DATA SECTION:
────────────────
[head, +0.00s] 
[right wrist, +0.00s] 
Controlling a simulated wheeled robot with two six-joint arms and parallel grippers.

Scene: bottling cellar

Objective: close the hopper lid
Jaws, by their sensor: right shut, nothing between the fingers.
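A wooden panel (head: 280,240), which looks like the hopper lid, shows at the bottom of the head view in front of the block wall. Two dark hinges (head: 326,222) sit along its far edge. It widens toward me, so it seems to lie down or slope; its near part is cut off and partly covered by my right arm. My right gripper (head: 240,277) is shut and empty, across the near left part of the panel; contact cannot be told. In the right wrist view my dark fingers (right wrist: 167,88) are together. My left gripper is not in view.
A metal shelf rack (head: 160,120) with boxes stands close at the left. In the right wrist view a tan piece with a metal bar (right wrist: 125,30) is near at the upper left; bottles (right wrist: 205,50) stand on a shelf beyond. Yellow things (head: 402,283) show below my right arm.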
────────────────
WORK TO DO: Give back exactly the lines from the line holding "Jaws, by their" through the last line of the listing, including both.

THE COMPLETED TASK:
Jaws, by their sensor: right shut, nothing between the fingers.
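A wooden panel (head: 280,240), which looks like the hopper lid, shows at the bottom of the head view in front of the block wall. Two dark hinges (head: 326,222) sit along its far edge. It widens toward me, so it seems to lie down or slope; its near part is cut off and partly covered by my right arm. My right gripper (head: 240,277) is shut and empty, across the near left part of the panel; contact cannot be told. In the right wrist view my dark fingers (right wrist: 167,88) are together. My left gripper is not in view.
A metal shelf rack (head: 160,120) with boxes stands close at the left. In the right wrist view a tan piece with a metal bar (right wrist: 125,30) is near at the upper left; bottles (right wrist: 205,50) stand on a shelf beyond. Yellow things (head: 402,283) show below my right arm.

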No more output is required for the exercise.